Divorce is an emotionally challenging process that can bring out the worst in people. One particularly damaging tactic that some individuals use during a divorce is gaslighting – a form of psychological manipulation designed to make someone doubt their own perceptions and memories.
If you suspect that your spouse is gaslighting you during your divorce, it is essential to take steps to protect yourself and ensure a fair outcome.
Gaslighting is a manipulative behavior in which one person attempts to control another by making them question their own reality. In a divorce, this can manifest as a spouse insisting that certain events never occurred, accusing the other of overreacting or attempting to shift blame for their own actions. The goal of gaslighting is to create confusion and self-doubt, which can leave the targeted spouse feeling vulnerable and powerless.

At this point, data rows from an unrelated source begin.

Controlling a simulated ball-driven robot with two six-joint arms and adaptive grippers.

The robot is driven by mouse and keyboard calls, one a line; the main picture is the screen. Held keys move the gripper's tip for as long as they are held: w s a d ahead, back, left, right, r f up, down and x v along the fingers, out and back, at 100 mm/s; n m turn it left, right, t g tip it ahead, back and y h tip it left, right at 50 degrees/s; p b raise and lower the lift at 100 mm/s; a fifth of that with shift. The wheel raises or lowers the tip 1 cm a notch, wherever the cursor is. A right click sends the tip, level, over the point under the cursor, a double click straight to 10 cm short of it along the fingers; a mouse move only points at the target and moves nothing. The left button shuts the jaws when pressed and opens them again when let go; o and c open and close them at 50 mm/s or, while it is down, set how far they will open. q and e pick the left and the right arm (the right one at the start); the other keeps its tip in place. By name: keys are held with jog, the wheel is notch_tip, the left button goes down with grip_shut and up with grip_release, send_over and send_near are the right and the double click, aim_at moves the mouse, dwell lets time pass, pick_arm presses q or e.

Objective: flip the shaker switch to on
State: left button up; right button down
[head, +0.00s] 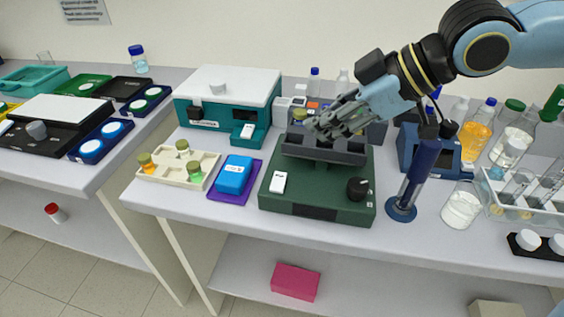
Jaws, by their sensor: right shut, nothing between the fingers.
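The shaker (317,204) is a dark green box on the bench with a dark trough-like platform (324,149) on top. A white rocker switch (278,182) sits on the left of its top face, and a black knob (357,188) sits on the right. Whether the switch is on or off is too small to tell. My right gripper (322,130) is shut and empty. It is above the back of the platform, up and to the right of the switch, and apart from the switch. My left gripper is out of view.
A teal and white machine (228,100) stands behind left. A blue box on a purple mat (233,178) and a cream vial tray (178,167) lie left of the shaker. A blue stand (401,208) and a beaker (461,207) are close on the right. Bottles crowd the back right.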

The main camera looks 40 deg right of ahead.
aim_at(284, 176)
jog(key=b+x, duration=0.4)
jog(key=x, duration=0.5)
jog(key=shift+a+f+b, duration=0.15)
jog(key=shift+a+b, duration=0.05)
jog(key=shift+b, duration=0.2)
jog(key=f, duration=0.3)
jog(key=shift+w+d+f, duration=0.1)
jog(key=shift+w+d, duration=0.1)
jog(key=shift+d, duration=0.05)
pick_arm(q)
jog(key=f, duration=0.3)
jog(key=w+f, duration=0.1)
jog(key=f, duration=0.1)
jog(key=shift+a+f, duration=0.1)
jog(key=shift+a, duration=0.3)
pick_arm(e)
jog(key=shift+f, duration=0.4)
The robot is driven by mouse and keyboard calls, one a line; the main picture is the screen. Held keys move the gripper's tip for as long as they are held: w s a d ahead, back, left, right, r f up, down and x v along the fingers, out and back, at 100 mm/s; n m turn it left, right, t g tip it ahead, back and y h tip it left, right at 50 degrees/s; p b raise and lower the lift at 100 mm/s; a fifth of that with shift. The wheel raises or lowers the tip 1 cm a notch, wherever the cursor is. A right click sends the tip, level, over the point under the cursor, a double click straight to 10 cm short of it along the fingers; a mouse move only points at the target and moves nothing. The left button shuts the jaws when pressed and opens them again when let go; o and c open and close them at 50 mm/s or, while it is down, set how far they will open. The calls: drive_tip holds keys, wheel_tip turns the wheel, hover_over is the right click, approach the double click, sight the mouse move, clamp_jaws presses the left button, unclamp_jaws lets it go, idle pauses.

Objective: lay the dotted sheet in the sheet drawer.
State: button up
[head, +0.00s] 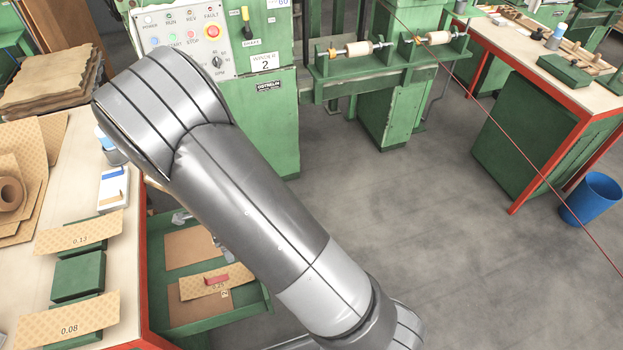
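The open green sheet drawer (262,297) stands out from the red-edged table, partly hidden by my arm. Plain brown sheets (190,248) lie in it. A tan patterned sheet (192,289), its printed number hard to read, shows over the drawer's front part; I cannot tell whether it touches the drawer's contents. A small red piece (217,280) shows on or just above it. A bit of grey metal, perhaps my gripper (222,246), shows beside my arm above the drawer. Its fingers are not clear. Patterned sheets marked 0.13 (62,238) and 0.08 (45,327) lie on the table across green blocks.
The table (120,285) also bears a green block (78,276), a white-and-blue box (113,188) and a brown paper roll (10,193). A green winder with a control panel (185,40) stands behind. A blue bin (592,198) is at right. The middle floor is clear.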

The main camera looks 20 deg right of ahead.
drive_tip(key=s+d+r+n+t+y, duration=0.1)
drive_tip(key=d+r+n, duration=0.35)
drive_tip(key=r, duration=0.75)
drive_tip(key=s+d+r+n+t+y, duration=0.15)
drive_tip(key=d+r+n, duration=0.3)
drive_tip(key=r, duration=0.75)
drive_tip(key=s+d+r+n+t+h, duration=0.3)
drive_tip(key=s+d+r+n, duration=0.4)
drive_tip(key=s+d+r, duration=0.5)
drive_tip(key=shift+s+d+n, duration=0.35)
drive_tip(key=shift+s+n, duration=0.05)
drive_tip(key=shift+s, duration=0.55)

Keeping a detailed record of your interactions with your spouse can be invaluable in countering gaslighting attempts. Maintain a journal of conversations, events, and incidents that cause you concern. Collect emails, text messages and other written communications that provide evidence of your spouse’s manipulative behavior. This documentation can help you maintain clarity and may be useful if your divorce proceedings become contentious.
Focus on the facts
In the face of gaslighting, it is crucial to remain grounded in facts and objective information. Avoid engaging in emotional arguments or trying to convince your spouse of your perspective. Instead, concentrate on gathering evidence, organizing your financial records and understanding your legal rights.
If you suspect that your spouse is gaslighting you during your divorce, it is important to know ways you can protect yourself from the manipulation and work toward a fair resolution for your case.